Da sempre l’inversione dei tassi Usa, ossia il momento in cui il rendimento dei titoli a breve supera quello dei bond a lungo termine, è un segnale visto con preoccupazione dagli operatori. E proprio ieri per la seconda volta quest’anno il rendimento dei titoli di Stato Usa a tre mesi ha superato quello del decennale per alcuni momenti. Già il 22 marzo scorso questo era avvenuto e l’anomalia era durata per sei giorni. In passato l’inversione dei tassi è stata un indicatore di una futura recessione e proprio per questa ragione è guardata con preoccupazione dagli investitori.
Ieri l’inversione sembra essere stata provocata dalla corsa all’acquisto dei Tbond decennali con gli investitori che, spaventati dall’idea che non si arrivi a un accordo commerciale tra Usa e Cina, hanno preferito vendere gli asset rischiosi per rifugiarsi nei titoli di Stato. La rapida salita dei prezzi e la conseguente discesa dei rendimenti ha portato all’inversione della curva, che, però, è presto rientrata.
D’altronde oggi la curva Usa è piuttosto piatta, con un basso differenziale tra tassi a breve e a lungo termine, per cui è più facile che si verifichino incidenti come quello accaduto ieri.

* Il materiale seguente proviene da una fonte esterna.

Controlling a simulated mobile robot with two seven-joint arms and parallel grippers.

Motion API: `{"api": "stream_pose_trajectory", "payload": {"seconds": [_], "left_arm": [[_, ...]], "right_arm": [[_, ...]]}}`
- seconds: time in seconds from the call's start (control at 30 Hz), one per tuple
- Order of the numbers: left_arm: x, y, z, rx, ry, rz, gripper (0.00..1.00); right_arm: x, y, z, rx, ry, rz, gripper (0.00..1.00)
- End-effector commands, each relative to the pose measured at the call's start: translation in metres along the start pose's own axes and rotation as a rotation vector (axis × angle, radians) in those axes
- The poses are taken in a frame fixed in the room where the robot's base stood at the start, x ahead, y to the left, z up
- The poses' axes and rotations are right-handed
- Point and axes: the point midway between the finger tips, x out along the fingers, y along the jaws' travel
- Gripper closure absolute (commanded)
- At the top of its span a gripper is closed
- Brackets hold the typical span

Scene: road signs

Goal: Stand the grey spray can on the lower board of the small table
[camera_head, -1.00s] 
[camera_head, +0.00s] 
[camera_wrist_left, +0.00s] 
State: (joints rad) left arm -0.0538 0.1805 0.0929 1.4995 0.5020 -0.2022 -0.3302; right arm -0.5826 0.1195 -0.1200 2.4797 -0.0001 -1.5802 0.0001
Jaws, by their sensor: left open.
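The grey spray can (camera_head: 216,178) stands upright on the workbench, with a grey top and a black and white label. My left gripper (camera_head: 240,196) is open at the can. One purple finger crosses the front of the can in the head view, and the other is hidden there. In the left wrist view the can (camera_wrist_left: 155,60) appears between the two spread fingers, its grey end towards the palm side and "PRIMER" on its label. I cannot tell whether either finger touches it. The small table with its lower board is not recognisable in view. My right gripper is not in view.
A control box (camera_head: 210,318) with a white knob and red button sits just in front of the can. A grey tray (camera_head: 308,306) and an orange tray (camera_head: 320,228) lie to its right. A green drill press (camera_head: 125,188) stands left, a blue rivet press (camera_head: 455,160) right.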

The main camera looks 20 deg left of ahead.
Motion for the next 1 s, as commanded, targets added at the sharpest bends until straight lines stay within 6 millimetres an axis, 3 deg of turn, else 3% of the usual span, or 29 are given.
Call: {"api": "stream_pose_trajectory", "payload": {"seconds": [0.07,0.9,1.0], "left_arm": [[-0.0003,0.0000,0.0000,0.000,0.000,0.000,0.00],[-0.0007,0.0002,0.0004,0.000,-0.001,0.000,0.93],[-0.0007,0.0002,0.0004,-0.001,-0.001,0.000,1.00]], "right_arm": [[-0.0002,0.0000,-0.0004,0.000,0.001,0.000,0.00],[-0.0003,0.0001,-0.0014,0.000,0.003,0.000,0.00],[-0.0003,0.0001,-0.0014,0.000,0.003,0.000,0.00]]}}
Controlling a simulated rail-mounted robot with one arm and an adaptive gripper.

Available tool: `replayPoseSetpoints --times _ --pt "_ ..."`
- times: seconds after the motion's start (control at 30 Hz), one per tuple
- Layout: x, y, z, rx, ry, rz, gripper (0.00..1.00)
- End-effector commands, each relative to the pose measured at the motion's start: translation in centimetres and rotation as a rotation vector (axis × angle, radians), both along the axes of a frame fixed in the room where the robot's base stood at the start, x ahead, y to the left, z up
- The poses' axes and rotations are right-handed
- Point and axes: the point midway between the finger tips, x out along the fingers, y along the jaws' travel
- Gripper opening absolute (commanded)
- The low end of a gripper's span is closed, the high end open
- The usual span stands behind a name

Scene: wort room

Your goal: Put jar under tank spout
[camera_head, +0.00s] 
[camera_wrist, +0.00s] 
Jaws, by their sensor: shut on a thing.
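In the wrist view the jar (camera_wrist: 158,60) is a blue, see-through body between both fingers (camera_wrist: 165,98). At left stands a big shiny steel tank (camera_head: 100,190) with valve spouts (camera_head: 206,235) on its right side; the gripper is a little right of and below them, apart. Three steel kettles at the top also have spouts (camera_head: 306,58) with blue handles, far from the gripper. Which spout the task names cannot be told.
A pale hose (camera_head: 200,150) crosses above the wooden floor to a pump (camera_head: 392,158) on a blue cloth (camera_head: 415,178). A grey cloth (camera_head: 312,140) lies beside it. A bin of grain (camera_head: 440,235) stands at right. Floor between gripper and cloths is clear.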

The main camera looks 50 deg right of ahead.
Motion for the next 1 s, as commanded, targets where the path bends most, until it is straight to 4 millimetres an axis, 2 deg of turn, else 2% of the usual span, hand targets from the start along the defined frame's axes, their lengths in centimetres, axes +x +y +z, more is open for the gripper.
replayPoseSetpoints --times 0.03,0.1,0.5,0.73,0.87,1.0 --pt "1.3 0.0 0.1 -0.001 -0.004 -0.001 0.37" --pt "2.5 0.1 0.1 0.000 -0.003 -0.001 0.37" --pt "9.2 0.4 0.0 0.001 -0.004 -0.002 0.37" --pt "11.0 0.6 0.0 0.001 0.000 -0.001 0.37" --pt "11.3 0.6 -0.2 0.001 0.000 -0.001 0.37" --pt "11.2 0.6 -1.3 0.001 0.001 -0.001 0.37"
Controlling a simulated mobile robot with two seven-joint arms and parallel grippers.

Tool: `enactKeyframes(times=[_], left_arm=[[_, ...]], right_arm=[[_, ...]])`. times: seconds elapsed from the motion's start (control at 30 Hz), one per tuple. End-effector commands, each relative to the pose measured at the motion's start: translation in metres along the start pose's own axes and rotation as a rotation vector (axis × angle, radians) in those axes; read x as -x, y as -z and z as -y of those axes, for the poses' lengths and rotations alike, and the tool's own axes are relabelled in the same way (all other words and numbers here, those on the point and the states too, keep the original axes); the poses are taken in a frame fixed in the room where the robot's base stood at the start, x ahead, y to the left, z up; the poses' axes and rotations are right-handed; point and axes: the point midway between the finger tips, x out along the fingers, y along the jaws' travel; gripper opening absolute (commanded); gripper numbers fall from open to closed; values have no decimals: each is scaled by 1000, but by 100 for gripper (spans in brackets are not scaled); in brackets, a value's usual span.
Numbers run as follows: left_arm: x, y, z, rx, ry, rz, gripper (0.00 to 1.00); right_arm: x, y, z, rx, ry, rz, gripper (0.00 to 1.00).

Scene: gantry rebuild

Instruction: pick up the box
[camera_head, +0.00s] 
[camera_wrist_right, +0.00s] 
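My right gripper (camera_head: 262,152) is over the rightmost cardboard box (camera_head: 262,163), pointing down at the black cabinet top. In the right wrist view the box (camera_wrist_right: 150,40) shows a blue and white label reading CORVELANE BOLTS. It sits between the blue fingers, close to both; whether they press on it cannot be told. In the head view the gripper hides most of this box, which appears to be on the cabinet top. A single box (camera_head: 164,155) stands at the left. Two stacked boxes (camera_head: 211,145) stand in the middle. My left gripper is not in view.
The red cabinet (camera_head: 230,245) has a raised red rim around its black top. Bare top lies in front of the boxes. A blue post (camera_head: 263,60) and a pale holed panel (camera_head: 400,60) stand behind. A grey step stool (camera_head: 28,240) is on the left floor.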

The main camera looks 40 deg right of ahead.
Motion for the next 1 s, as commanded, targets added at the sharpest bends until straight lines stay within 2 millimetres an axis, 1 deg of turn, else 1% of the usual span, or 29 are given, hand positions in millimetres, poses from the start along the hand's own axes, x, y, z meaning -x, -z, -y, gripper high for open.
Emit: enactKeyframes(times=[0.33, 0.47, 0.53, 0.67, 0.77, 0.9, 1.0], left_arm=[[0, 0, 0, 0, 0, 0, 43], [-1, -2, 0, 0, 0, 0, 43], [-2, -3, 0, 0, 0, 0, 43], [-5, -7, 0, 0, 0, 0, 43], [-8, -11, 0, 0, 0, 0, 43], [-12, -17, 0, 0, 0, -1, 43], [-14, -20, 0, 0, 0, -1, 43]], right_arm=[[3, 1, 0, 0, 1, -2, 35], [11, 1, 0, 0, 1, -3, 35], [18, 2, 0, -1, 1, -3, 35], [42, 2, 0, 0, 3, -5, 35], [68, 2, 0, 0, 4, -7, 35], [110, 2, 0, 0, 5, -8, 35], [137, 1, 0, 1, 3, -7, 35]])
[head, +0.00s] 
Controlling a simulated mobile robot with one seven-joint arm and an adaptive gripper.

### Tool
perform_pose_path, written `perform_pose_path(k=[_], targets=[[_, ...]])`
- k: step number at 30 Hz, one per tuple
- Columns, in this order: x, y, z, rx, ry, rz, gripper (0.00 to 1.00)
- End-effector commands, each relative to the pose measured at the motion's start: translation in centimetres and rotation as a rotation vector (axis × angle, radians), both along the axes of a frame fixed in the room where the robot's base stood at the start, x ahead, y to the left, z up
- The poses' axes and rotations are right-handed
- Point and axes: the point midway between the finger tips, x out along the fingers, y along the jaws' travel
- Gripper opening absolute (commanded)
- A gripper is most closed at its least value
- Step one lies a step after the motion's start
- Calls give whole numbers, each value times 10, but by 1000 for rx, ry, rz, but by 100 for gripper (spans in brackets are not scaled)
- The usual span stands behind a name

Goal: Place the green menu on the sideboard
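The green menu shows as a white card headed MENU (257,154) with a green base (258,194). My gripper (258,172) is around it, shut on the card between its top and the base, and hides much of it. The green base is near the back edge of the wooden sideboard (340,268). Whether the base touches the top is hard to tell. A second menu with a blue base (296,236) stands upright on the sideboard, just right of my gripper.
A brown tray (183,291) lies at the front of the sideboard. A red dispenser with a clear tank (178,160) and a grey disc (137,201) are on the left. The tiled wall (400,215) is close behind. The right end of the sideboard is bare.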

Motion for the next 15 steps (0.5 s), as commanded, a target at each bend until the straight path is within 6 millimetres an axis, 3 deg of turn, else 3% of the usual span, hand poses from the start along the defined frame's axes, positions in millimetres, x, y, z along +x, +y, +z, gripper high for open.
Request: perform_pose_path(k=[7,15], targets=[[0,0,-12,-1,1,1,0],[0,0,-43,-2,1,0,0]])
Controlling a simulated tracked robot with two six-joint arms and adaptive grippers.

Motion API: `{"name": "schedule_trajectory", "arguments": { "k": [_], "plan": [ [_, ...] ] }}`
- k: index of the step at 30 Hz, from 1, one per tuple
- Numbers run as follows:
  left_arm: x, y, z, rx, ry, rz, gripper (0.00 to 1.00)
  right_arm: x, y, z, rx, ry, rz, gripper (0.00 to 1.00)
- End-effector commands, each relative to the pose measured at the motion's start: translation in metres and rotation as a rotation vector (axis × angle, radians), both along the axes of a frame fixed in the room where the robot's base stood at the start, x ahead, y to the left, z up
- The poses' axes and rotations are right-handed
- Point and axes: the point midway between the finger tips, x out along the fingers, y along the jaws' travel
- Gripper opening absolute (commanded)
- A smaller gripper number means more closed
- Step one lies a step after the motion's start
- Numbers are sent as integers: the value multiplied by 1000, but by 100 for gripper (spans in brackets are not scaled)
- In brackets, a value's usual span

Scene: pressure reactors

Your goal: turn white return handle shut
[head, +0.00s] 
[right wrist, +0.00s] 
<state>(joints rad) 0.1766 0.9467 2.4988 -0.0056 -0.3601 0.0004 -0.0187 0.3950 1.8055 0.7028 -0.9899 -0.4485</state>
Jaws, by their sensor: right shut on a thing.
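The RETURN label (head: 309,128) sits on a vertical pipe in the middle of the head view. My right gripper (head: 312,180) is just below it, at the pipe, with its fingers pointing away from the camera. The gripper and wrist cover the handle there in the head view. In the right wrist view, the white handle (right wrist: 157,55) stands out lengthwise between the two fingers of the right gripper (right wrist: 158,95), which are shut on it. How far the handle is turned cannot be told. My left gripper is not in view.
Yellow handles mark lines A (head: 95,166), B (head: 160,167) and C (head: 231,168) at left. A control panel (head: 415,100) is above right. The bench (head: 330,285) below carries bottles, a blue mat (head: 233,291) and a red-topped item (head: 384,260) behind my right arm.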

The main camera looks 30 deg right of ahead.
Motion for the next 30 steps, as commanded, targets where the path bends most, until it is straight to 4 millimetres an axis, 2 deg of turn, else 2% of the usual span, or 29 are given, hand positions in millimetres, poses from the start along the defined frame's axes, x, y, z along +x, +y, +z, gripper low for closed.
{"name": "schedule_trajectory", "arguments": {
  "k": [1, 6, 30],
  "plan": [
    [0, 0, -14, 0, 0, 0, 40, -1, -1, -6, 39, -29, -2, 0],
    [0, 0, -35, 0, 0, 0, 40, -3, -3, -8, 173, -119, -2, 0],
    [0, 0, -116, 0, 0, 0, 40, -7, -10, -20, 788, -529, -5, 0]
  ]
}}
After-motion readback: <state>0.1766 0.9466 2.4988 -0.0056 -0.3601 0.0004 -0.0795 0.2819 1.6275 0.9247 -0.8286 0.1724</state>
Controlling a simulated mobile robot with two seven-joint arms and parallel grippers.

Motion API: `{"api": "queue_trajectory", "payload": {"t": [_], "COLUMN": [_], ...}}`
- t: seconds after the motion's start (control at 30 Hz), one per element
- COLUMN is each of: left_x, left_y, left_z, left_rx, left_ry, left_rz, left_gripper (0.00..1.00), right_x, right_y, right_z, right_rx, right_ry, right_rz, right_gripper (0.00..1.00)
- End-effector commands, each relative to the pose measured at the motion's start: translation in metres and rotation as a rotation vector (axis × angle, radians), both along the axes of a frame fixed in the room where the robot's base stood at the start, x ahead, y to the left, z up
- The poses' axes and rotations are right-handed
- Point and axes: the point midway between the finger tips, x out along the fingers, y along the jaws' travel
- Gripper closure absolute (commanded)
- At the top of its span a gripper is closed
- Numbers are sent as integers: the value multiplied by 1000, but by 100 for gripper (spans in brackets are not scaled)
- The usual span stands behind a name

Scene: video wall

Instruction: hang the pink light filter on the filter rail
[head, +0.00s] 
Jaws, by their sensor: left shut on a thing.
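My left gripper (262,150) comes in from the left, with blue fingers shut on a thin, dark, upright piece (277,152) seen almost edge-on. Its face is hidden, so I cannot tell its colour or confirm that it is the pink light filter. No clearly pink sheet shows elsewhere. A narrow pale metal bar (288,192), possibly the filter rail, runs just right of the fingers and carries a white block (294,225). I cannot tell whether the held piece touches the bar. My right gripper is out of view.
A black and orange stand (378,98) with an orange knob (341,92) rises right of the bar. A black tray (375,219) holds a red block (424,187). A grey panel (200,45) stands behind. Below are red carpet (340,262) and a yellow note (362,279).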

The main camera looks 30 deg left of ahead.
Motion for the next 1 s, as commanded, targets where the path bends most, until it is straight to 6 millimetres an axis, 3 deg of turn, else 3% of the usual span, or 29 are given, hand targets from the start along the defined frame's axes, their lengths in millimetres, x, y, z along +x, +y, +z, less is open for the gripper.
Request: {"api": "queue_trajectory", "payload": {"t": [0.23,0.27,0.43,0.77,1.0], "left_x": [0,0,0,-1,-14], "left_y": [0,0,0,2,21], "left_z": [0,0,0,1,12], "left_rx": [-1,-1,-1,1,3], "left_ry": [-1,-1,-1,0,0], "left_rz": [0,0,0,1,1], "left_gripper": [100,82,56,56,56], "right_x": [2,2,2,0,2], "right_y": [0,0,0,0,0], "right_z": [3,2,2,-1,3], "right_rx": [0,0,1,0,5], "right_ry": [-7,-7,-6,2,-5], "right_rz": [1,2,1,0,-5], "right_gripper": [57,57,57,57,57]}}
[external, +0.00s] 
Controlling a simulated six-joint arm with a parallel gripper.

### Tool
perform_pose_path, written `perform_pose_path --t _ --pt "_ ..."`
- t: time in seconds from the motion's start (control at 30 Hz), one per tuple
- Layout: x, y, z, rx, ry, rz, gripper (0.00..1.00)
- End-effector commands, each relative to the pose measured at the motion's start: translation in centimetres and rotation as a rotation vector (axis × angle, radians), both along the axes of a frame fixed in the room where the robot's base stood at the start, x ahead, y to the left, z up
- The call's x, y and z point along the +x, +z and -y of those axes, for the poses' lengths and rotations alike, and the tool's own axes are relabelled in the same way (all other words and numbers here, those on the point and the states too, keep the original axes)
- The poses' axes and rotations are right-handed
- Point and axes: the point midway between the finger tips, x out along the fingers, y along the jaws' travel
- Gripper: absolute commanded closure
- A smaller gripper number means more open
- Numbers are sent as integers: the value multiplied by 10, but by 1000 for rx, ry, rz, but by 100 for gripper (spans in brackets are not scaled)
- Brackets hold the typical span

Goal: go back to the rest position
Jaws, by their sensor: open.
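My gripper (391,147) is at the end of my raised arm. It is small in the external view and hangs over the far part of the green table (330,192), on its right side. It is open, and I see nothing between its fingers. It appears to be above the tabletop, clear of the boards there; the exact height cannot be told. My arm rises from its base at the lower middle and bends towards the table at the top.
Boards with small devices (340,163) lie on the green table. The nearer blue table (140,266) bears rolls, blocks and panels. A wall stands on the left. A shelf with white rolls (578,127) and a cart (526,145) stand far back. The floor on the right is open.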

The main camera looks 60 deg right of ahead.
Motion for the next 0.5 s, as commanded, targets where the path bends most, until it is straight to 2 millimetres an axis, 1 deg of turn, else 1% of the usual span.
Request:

Molti economisti e strategist ritengono che solo un’inversione che si prolunghi per settimane o mesi possa essere interpretata come un segnale di recessione in arrivo. Ma non manca invece chi è più pessimista e teme che la politica di rialzo dei tassi portata avanti dalla Fed finirà per avere un impatto negativo sulla crescita del pil Usa. Soprattutto se le nuove tensioni tra Usa e Cina avranno un impatto negativo sulla crescita mondiale.